Date: Thu, 20 Jul 2017 17:50:04 +0200
From: Petr Mladek <pmladek@suse.com>
To: Josh Poimboeuf <jpoimboe@redhat.com>
Cc: Joe Lawrence <joe.lawrence@redhat.com>, live-patching@vger.kernel.org,
        linux-kernel@vger.kernel.org, Jessica Yu <jeyu@kernel.org>,
        Jiri Kosina <jikos@kernel.org>, Miroslav Benes <mbenes@suse.cz>,
        Chris J Arges <chris.j.arges@canonical.com>
Subject: Re: [PATCH] livepatch: add (un)patch hooks
Message-ID: <20170720155004.GB13895@pathway.suse.cz>
References: <1499868600-10176-1-git-send-email-joe.lawrence@redhat.com>
 <1499868600-10176-2-git-send-email-joe.lawrence@redhat.com>
 <20170717155144.GF32632@pathway.suse.cz>
 <20170719204952.4fyhtig3rbw7z4w4@treble>
 <20170720041723.35r6qk2fia7xix3t@treble>
MIME-Version: 1.0
Content-Type: text/plain; charset=us-ascii
Content-Disposition: inline
In-Reply-To: <20170720041723.35r6qk2fia7xix3t@treble>
User-Agent: Mutt/1.5.21 (2010-09-15)
Sender: linux-kernel-owner@vger.kernel.org
Content-Length: 4911
Lines: 139

On Wed 2017-07-19 23:17:23, Josh Poimboeuf wrote:
> On Wed, Jul 19, 2017 at 03:49:52PM -0500, Josh Poimboeuf wrote:
> > > I am sorry for the long mail.
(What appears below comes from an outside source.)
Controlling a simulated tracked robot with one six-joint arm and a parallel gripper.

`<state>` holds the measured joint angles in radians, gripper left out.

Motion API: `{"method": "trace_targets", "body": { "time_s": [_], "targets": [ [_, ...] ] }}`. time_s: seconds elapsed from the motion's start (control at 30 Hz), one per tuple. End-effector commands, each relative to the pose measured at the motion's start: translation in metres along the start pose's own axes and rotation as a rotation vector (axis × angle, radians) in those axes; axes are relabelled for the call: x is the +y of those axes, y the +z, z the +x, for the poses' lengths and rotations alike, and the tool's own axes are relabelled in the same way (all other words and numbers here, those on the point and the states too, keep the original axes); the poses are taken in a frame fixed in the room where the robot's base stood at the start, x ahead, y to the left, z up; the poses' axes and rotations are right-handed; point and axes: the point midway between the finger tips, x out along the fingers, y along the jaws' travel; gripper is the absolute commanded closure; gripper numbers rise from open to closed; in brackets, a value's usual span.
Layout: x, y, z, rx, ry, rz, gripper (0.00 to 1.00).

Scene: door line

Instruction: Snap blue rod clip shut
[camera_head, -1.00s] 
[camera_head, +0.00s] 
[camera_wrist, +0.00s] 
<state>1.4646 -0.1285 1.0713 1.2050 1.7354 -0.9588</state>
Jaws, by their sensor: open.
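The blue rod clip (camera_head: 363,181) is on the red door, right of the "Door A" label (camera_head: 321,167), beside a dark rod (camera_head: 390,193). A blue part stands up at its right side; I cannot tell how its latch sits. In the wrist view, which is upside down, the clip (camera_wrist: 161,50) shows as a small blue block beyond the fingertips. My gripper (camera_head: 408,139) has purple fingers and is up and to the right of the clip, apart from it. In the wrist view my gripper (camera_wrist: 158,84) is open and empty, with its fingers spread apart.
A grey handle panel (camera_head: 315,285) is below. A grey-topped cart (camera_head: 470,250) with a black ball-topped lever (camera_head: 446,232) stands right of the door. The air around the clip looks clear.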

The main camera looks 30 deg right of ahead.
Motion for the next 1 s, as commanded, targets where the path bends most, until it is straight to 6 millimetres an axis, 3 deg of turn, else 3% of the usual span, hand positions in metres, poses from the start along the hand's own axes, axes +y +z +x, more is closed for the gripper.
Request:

But I have really troubles to
> > > understand and describe what can be done with these hooks
> > > a safe way.
> > > 
> > > It might help if you share some real-life examples.
> > 
> > Agreed, we should share some real world examples.  For a few cases, load
> > hooks were extremely useful.  But most of our experience has been with
> > the kpatch consistency model, so we need to revisit our past findings
> > and view them through the livepatch lens.
> > 
> > One crazy -- but potentially very useful -- idea would be if the user
> > were allowed to run stop_machine() from the load hook.  If possible,
> > that would help prevent a lot of race conditions.
> 
> To try to give us all a better idea of what's needed, here are some of
> the patches that Joe and I looked at before which seem to need load
> hooks.  A few of these are ones we actually delivered to customers with
> kpatch.  I've tried to re-analyze them in light of the livepatch CM.
> 
> 
> First, a few observations:
> 
> - Load hooks are a power feature.  They're live patching
>   in "hard mode".

I really like this description of the feature!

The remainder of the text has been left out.